La RSPO veut incarner la philosophie de la «table ronde» en donnant des droits égaux à chacun des 7 types d’intervenants et en permettant à ces derniers d’apporter, à tour de rôle, des agendas spécifiques. Chaque secteur économique jouit de la même représentation et donc du même poids dans la prise de décisions qui se veut collégiale et à la majorité. Un même nombre de sièges au Conseil d’Administration est ainsi alloué à chacun des 7 secteurs membres. Un système de groupes de travail permettant la formulation d’enjeux spécifiques et la définition de projets directement issus des observations de terrain a également été mis en place. La RSPO présente in fine l’intérêt de permettre à des acteurs issus de milieux d’affaires concurrents, aux intérêts traditionnellement divergents voire antagonistes, de travailler ensemble sur des objectifs communs en vue d’une prise de décisions par le consensus. Pourtant, l’équilibre entre les chambres sociale, économique et environnementale n’est pas assuré au sein du Conseil d’Administration. Le système de gouvernance actuel, basé sur le secteur d’activité ou plus exactement sur la place au sein de la chaîne d’approvisionnement tend effectivement à privilégier le pilier économique au détriment des deux autres piliers pourtant fondamentaux dans un système démocratique et vecteur d’un développement durable. Par ailleurs, depuis peu, un débat fait rage au sein de la RSPO : les producteurs revendiquent le droit à une représentation plus conséquente. Par cette requête se voient menacés les principes-mêmes d’équité et d’équilibre dont se pâme tant la RSPO. De son côté, GAPKI -l’organisation représentant les producteurs implantés en Indonésie- vient d’annoncer son retrait de la RSPO. Les planteurs indonésiens membres de la RSPO s’insurgent : qui représentera leurs intérêts ? Qui parlera désormais au nom du premier producteur mondial au sein de la RSPO ? L’équilibre en termes de représentation, pierre angulaire de la crédibilité de la table ronde sur l’huile de palme durable, est aujourd’hui en train de changer… La RSPO doit rester un table ronde multi-acteurs tout en laissant le poids nécessaire à chacune des parties prenantes pour garder une gouvernance équilibrée.
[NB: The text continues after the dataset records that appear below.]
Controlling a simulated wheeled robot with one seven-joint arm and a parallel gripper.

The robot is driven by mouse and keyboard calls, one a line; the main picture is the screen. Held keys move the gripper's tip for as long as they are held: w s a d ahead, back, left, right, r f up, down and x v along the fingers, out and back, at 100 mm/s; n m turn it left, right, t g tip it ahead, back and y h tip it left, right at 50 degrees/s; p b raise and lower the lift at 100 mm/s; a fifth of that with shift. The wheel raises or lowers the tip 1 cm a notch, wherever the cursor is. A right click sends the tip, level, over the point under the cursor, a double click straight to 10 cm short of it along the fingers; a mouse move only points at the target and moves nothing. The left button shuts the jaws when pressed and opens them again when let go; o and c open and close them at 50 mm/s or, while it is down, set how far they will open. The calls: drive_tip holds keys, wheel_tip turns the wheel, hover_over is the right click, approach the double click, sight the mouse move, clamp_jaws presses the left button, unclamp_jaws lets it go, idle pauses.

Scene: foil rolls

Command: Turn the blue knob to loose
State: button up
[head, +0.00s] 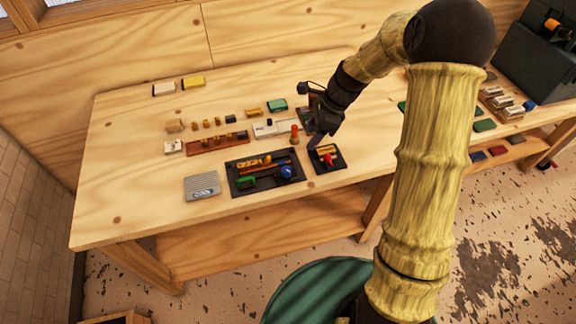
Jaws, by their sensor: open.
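A small round blue knob (286,171) sits at the right end of a black tray (272,187) near the front edge of the wooden table. Any marking for loose is too small to read. My gripper (314,140) hangs over the table, above and to the right of the blue knob and apart from it. It is open, and I see nothing held in it. Its fingers are small and dark here, partly hidden by the wrist.
A smaller black tray (327,160) with yellow and red parts stands right of the knob's tray. A red peg (294,133) stands behind it. The table's left end is clear. Another blue piece (529,105) lies far right.

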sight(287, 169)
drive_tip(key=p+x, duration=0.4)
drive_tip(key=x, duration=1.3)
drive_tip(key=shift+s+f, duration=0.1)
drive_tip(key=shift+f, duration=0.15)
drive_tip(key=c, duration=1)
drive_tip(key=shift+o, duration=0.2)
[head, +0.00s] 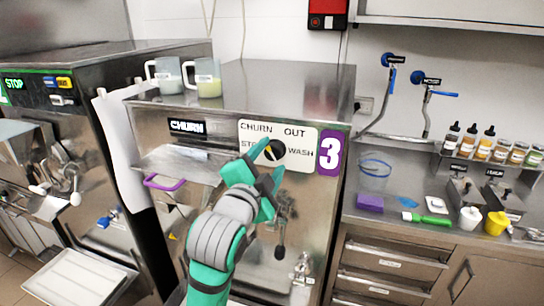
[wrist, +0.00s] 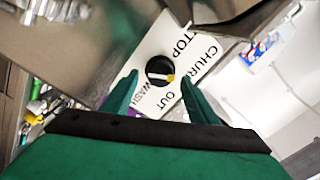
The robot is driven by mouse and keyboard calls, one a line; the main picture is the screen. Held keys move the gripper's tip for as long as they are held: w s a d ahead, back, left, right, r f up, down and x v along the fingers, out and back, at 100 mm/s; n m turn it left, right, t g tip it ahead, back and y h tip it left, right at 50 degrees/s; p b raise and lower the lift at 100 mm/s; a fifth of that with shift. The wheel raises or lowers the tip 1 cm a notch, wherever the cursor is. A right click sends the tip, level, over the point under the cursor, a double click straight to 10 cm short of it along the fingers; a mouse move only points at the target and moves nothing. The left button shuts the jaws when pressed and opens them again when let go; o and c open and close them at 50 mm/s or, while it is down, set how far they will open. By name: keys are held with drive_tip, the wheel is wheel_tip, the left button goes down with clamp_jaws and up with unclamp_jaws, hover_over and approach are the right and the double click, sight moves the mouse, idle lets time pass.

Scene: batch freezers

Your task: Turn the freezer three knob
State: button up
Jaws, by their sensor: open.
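The freezer three knob (head: 275,150) is a round black dial on a white plate (head: 301,136) marked CHURN, OUT, WASH and a partly hidden label, beside a purple 3 sign (head: 329,153). My gripper (head: 268,163) is in front of the knob and partly covers it in the head view. In the wrist view, the knob (wrist: 160,71) shows between and beyond the two green fingers (wrist: 158,92). Its pale pointer has a yellow end towards the right. The fingers are open and empty; no contact with the knob shows.
Two cups (head: 208,79) stand on top of freezer three. A purple-edged chute (head: 165,182) projects left of my arm. A counter (head: 400,203) with a sponge (head: 369,202), green brush (head: 426,218) and bottles is at the right. Another freezer (head: 75,120) stands left.

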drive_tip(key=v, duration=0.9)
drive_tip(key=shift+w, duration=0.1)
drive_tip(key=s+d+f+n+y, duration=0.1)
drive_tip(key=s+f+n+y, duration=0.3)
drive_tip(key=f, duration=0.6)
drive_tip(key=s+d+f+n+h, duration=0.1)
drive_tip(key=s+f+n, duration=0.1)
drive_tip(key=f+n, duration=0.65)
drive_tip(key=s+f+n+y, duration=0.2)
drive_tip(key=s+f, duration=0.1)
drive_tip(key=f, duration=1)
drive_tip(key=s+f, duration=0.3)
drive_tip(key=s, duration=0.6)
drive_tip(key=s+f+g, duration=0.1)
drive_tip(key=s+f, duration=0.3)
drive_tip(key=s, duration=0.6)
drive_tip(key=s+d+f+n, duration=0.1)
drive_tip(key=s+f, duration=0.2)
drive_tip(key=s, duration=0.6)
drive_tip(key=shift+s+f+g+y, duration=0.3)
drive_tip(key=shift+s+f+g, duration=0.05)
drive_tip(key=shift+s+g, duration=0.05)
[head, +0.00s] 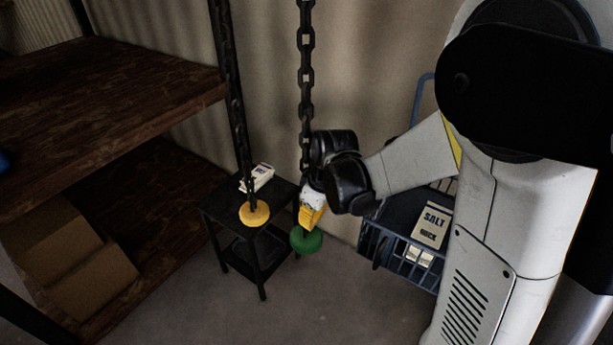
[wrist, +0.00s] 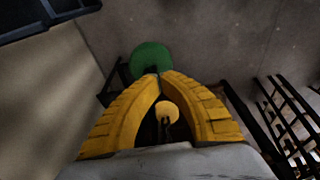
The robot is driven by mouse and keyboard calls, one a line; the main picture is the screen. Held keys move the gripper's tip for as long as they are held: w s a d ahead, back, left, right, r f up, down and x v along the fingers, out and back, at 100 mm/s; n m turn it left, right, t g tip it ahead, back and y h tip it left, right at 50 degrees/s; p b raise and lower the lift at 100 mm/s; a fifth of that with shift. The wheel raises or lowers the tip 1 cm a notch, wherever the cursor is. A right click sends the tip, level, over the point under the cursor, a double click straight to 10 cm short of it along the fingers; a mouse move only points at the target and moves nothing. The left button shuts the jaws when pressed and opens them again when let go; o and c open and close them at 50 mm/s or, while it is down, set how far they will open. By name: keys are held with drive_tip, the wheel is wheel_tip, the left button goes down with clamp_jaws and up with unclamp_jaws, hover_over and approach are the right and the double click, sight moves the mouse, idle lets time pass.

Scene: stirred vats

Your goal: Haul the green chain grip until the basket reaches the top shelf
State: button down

Des critères environnementaux à réévaluer

Actuellement, les compagnies membres doivent effectuer des études environnementales afin de déterminer quelles zones de leur concession doivent être protégées. La RSPO a récemment réaffirmé sa position concernant la considération potentielle des forêts secondaires et des zones dégradées comme zones HCV  lorsque ces dernières constituent des réserves de biodiversité. Cependant, il n’existe, pour le moment, aucun seuil carbone à partir duquel il serait interdit de déboiser ou de planter. Les zones à haute capture de carbone à l’instar des tourbières sont pourtant des lieux clés pour le climat mondial. A ce sujet, la RSPO interdit simplement le développement de palmeraies sur tourbière profonde, c’est-à-dire excédant 3 mètres de profondeur. La possibilité de planter de tels milieux dépend donc, à l’heure actuelle, du professionnalisme et du consciencieux des consultants. La RSPO ne va pour le moment pas assez loin pour protéger efficacement de tels écosystèmes généralement riches en biodiversité et grands stocks de carbone.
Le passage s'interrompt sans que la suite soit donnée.